Towards the end I became totally disenchanted with the whole affair. The War/Emergency was getting to be a big bore. The Army and the L.D.F. with their manoeuvres were just plain stupid. They wouldn’t stop an army of geriatrics from invading the country. The daily hunt for cigs was getting on my nerves. I wished the whole bloody shebang was over. The Convent girls were still unattainable. That didn’t matter though; I’d be soon leaving school. Where I was going, it was said, there were three girls for every fella. Wouldn’t it be awful though, having to spend all your time hunting for cigs in a strange place? Life could be terribly unfair.

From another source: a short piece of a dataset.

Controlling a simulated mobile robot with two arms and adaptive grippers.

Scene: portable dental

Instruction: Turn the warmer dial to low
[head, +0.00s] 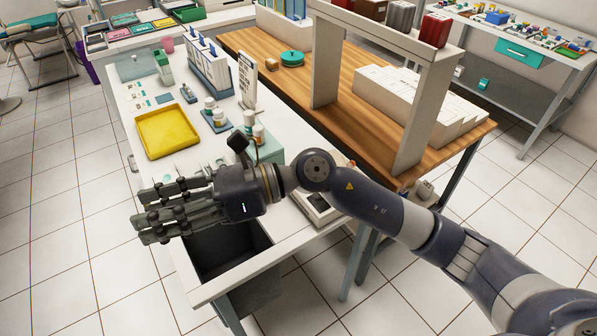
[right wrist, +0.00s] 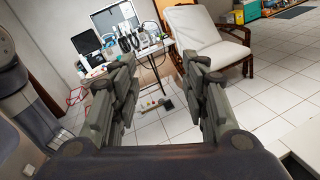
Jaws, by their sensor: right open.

A last War/Emergency memory. I was sitting by the big rock in Hallorans meadow and reading a book. It was a lovely summers day. Across the blue sky drifted a barrage balloon at about 1000 ft. Its’ tow chain glinted in the Sun. I fantasised. Here was a War balloon that wanted out. It rebelled and broke its mooring. It wanted no more of this War and “Emergency” stuff. As it drifted across this green and lovely Island it thought: “This seems to be a lovely place; so peaceful and quiet.” Suddenly it looked down. In horror it saw men engaged in savage combat. The Manoeuvres. “Oh no,” it said “I’d better drift further”. Sadly it drifted out over the Atlantic to “Dreamland”. The land that was at war, but no “Emergency” nor rationing. The land of unlimited camels. Not beasts of burden. Cigarettes. We smoked anything that came in during “The Emergency”.

1945 I did my Leaving and Matric. I left Saint Flannans Diocesan College for good. Elsewhere it tells whether I did or did not, with regret. ”The Emergency” ended. The crisis was over. I was on my way.